I also took it in my head to watch Peter Jackson's Lord of the Rings movies, and this is the point where I confess that, to the best of my memory, I have never read a word of Tolkein in my life. Yes, I know, he's like the Osamu Tezuka of the English-language fantasy genre (I was once fortunate enough to see Terry Pratchett at a convention and he had a nice bit of snark about "the people who were influenced by the people who were influenced by the people who were influenced by Tolkein" and their "wiggly river method" of writing fantasy novels**), but partly put off by the overselling, I just never had gone there, and now finally thought, well, I'd heard the movies were pretty well done, it'd be nice to know basically how the thing goes. I got the first one from the library, but then some other patron cleaned them out before I could get the other two, and I ended up turning to Amazon's on-demand service for the first time; it's actually kind of neat (I could just have reactivated my Netflix, but for some reason didn't feel like it).

As of this writing, I've seen Fellowship of the Ring and The Two Towers, but not Return of the King yet. Fellowship of the Ring I heartily enjoyed. There were a few places where it came across as a little ridiculous or vague (Saruman and Gandalf telekinetically throwing each other around comes to mind, and the scene with Galadriel could maybe have been a bit less trippy), but for the most part it did a really good job of introducing the characters and the world and endearing them to me and interesting me in the conflict and the stakes --- simplistically Manichean, hell yeah, but beautiful. The Two Towers wasn't as enjoyable; it felt more like it was grinding its way through a bunch of story events that weren't as well grounded and thus involving as in the first one, and maybe that allowed me to see some of them as fairly weak. The influence of the Ring is an issue at the start of The Two Towers and is still an issue in the end, so there's not the sense of it developing as a threat as effectively as in the first one. In one scene Saruman incites some people I don't know to attack some other people I don't know; the first group is never adequately explained (and a later scene perhaps would have been more awesome if it hadn't made me so curious whether Saruman hadn't been a dumbass to build his fortress below a dam and where the dam came from to start with and who maintained it and why). What happened with Gandalf had a really transparent reveal and seemed to land on a cusp of "meh" in between "awesome" and "absurd" (but I at least get the joke with Torgo now). Etc.

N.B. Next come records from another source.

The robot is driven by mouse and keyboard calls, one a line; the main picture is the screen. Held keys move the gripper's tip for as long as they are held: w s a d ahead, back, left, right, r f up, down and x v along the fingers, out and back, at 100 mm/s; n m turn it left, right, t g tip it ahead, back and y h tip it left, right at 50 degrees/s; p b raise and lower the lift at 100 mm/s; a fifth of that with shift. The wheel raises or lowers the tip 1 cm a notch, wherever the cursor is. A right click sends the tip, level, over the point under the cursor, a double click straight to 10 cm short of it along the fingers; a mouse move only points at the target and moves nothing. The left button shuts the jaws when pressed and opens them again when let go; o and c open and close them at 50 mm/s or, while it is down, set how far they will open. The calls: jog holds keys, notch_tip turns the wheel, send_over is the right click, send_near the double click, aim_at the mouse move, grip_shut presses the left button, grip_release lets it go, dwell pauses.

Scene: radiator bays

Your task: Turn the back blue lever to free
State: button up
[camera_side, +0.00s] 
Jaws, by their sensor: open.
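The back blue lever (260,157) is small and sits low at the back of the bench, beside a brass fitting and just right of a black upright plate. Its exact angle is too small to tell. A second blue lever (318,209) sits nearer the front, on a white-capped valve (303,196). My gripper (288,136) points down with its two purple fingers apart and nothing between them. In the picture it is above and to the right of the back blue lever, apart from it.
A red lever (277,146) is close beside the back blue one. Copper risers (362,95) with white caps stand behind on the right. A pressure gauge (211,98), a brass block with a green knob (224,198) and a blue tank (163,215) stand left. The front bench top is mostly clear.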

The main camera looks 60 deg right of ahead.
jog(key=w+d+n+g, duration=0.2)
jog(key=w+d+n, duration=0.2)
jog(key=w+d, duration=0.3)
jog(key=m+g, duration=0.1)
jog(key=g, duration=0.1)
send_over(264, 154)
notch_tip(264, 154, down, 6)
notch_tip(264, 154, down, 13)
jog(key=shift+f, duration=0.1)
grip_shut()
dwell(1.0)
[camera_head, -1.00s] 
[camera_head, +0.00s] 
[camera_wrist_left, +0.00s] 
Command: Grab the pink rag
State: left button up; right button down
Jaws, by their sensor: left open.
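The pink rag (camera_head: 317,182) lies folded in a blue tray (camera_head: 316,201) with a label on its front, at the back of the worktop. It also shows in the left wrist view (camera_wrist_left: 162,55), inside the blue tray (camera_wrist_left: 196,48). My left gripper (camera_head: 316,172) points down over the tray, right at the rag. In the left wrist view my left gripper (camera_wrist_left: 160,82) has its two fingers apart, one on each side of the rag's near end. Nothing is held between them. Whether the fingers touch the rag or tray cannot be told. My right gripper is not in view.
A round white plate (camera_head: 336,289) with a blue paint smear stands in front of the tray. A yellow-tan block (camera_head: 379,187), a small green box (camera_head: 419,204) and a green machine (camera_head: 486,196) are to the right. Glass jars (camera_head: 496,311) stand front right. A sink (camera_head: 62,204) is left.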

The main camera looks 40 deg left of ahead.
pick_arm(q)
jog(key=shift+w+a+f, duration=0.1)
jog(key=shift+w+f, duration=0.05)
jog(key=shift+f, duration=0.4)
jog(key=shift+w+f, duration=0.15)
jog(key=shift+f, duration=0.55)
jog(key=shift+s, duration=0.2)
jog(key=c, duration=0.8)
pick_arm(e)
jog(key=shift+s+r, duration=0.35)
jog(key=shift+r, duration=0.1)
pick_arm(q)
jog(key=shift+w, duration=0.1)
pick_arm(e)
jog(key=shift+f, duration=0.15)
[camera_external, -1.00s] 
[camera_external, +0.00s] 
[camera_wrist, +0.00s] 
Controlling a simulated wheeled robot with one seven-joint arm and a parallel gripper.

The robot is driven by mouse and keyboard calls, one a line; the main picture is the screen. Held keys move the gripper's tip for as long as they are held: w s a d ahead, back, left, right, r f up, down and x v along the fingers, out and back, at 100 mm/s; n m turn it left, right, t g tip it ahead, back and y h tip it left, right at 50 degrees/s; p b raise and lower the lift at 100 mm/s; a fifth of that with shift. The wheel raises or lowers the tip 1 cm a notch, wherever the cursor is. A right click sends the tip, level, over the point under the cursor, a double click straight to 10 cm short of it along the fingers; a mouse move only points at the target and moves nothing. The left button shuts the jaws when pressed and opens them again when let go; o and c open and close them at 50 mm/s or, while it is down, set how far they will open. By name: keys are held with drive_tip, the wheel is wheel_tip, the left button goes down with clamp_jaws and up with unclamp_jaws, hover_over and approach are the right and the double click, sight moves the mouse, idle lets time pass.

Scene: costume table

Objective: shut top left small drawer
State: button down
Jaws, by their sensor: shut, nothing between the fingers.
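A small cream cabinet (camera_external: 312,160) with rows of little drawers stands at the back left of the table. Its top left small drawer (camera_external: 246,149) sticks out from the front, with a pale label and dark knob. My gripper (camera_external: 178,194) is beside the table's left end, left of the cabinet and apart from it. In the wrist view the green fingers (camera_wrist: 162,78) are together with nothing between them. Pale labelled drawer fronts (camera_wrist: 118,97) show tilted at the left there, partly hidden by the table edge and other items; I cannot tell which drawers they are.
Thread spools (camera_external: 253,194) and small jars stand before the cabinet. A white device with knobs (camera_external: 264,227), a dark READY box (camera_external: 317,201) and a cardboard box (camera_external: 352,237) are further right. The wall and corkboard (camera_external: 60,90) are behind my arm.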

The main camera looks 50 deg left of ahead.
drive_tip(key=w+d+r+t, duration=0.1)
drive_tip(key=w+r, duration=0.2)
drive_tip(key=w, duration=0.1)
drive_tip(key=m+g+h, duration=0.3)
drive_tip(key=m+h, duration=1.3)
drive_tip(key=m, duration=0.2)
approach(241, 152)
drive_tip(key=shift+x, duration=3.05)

The contrast between how the two played for me brought something else to mind: awhile ago I heard or read something in passing, a commentator wondering if superhero movies really need to keep re-telling the origin stories over and over again, I guess because it's not like the audience doesn't know most of them already. My own thought, though, is that it's not so much whether the audience needs to be told as that a superhero's origin is usually the most interesting thing about them, so why not keep going back to the good part? Maybe the flip side of getting a story off the ground is, well, loss of contact with the ground; to properly support the thing after that can be challenging.

But as for LOTR, I still have to see how it all comes out---probably Sunday at the earliest (I need to try to get FYMV 37 posted Saturday). It's not filling me with desire to run out and read the books (which I've heard are kind of a slog anyway), but overall I'm enjoying it.



*Yes, I know he's supposed to be some effing genius, and yes I admit I'm basing my opinion on two short stories ("Welcome to the Monkey House" and "Harrison Bergeron") but those two strike me in hindsight as the work of a hack who claimed the license of sci-fi without doing the actual work of thinking through his settings, but just bluffly made shit up that would support his crackpot misogynistic worldview and put it over on the reader by dint of sheer chutzpah; ask yourself whether people would ever really act like that or create a society like that and the whole thing falls apart. (I could maybe post sometime about writers who use the suspension of disbelief on which fiction operates to put crackpot ideas over on readers and the resulting need to be circumspect about deriving life lessons from fiction and the tendency of same to merely reinforce existing worldviews, but I actually haven't thought much beyond just raising the issue...)

**Wherein you start by drawing a map to put on the flyleaf, with bumpy mountains and a wiggly river.
foxinthestars: cute drawing of a fox (Default)
The mention of Vonnegut last time got me thinking about writers (specifically writers I was made to read in my Creative Writing course in college), and I wonder if anybody could help me out here because I'm not quite sure what to think about Margaret Atwood.

It doesn't help for her that the TA made me read The Handmaid's Tale instead of Woman On The Edge of Time (because I had wanted to read WOTEOT anyway --- I did read it after and still treasure it --- and maybe he didn't realize that it wasn't my usual fare or that Marge Piercy had "literary" stature or something), and that was a long time ago, before my feminist awakening no less, but thinking back on it, I feel like Atwood's work shows actual misandry that plays into a patriarchal notion of what "feminist literature" is supposed to look like, and she is thus embraced and promoted above someone like Piercy because she can serve as a literary strawfeminist.

Or I might totally be selling her short. Help me out, anyone?